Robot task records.
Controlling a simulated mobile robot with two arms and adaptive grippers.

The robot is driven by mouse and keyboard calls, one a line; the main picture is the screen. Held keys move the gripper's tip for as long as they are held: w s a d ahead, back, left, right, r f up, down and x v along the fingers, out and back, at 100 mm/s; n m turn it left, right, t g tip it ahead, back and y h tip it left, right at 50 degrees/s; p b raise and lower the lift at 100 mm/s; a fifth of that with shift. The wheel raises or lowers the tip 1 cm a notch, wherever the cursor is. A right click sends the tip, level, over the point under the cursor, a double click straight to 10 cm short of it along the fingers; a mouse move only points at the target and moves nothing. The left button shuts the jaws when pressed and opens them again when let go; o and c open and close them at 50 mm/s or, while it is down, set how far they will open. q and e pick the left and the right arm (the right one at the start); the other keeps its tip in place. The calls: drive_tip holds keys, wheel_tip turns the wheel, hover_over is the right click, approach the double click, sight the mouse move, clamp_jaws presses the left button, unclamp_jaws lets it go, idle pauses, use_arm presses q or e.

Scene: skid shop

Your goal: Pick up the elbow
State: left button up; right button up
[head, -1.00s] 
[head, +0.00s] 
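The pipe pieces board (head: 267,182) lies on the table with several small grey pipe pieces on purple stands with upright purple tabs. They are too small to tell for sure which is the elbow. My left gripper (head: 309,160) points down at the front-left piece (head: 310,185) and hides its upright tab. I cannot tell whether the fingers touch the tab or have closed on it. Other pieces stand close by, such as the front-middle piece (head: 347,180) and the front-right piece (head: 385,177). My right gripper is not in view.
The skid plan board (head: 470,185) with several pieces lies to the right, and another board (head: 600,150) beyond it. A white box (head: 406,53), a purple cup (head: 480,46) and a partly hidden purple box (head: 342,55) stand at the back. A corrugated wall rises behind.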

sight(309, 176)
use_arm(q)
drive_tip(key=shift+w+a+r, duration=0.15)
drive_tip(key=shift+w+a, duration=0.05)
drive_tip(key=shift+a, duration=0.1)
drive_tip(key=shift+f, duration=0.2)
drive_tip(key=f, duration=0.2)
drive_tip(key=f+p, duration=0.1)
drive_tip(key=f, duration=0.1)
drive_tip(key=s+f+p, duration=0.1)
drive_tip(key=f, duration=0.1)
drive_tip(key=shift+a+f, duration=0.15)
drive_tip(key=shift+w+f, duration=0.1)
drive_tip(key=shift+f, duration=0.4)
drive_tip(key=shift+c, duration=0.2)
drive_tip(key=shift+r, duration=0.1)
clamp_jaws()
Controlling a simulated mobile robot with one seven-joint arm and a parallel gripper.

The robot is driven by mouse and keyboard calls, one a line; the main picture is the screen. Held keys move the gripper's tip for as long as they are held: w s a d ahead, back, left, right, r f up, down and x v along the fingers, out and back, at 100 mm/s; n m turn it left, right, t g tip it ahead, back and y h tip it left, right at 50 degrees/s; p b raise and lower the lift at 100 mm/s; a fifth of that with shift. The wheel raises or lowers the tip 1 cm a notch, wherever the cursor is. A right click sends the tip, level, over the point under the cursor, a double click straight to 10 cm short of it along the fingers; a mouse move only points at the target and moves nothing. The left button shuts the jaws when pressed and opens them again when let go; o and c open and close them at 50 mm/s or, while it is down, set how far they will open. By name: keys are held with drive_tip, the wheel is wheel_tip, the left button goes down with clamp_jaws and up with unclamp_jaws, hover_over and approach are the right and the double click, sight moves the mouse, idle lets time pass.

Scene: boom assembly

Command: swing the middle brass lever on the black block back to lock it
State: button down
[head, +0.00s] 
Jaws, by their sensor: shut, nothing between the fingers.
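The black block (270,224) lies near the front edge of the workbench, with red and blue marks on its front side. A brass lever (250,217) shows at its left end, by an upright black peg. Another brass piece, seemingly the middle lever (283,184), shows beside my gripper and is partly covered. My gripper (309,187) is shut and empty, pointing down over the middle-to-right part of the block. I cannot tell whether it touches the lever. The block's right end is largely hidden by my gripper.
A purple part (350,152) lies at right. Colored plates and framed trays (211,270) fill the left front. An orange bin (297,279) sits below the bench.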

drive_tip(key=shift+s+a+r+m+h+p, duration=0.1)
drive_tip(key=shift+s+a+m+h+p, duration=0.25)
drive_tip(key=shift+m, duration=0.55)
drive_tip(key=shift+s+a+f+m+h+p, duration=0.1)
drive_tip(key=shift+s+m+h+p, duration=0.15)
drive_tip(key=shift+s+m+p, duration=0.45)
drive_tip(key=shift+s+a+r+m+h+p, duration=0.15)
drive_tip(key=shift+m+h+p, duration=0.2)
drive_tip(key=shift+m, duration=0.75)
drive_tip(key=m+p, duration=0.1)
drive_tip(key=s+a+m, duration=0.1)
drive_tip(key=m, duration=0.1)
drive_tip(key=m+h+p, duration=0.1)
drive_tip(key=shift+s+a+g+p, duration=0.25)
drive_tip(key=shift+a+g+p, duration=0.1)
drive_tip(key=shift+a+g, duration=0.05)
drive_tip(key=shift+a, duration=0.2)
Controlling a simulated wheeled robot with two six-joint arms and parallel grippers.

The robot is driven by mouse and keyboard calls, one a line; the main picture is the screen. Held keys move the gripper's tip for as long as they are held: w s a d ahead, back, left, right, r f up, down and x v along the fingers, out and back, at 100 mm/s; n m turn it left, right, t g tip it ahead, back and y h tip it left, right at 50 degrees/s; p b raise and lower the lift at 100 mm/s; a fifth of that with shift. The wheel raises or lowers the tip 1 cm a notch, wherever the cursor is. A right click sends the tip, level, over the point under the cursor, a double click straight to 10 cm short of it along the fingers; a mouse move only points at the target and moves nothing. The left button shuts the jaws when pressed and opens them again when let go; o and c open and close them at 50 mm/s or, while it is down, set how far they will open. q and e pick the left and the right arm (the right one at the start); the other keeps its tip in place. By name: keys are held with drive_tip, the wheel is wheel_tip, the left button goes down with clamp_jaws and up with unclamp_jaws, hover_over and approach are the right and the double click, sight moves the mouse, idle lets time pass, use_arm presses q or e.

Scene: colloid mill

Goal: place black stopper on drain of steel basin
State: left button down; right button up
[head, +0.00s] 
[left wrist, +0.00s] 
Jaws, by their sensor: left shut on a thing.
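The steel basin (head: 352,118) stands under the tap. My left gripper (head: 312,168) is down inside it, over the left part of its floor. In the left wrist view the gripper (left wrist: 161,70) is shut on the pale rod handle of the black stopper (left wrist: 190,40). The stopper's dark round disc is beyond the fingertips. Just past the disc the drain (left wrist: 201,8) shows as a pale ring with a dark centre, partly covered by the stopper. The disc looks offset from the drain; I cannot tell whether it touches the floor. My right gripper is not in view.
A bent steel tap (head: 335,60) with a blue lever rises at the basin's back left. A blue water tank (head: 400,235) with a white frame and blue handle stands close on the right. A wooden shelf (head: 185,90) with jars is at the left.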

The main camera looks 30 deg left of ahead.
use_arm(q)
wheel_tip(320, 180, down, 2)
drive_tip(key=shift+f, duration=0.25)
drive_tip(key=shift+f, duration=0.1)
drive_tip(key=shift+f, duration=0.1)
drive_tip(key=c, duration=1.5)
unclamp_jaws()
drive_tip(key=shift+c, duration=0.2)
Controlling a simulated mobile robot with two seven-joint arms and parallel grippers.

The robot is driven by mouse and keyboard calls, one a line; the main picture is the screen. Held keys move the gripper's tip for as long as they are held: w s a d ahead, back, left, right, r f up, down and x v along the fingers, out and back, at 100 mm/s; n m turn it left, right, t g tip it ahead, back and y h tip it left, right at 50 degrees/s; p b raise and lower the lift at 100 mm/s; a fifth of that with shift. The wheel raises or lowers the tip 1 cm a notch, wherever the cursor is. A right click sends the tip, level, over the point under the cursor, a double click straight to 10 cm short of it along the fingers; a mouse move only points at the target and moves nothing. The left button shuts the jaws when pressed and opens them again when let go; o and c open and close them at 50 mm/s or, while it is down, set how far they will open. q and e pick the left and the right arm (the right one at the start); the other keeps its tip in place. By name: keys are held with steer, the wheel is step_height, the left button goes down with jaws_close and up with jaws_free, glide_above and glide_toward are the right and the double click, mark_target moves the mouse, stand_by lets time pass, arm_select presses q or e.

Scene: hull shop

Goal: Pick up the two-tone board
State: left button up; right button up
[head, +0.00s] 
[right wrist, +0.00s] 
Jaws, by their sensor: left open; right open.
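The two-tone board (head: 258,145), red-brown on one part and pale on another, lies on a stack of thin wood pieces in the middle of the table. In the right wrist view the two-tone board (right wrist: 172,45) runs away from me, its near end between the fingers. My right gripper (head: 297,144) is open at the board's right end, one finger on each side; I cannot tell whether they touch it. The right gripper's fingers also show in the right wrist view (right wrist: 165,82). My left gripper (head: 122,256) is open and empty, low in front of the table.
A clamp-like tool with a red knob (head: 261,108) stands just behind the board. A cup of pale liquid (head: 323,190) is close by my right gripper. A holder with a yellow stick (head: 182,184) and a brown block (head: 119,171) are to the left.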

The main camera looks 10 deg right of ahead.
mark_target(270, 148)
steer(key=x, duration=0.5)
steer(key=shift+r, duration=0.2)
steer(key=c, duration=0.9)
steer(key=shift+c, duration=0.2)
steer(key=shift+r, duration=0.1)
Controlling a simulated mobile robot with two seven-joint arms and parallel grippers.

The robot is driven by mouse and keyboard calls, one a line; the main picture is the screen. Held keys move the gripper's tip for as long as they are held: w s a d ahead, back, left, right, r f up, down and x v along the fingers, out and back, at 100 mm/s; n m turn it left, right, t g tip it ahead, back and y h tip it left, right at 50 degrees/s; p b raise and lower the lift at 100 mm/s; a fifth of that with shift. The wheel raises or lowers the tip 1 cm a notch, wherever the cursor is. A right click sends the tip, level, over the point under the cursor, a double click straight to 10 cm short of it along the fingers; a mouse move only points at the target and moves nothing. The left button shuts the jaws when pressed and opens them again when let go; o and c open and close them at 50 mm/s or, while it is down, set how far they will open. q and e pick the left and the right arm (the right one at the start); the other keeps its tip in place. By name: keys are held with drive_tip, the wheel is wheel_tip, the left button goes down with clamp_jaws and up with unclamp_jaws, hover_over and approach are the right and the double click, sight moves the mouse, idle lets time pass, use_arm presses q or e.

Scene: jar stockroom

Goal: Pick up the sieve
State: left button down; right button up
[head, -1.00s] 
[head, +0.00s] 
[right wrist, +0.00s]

TASK. In the records above, find each line that holds the word "arms"; copy all such lines.

WRITTEN RESPONSE.
Controlling a simulated mobile robot with two arms and adaptive grippers.
Controlling a simulated wheeled robot with two six-joint arms and parallel grippers.
Controlling a simulated mobile robot with two seven-joint arms and parallel grippers.
Controlling a simulated mobile robot with two seven-joint arms and parallel grippers.

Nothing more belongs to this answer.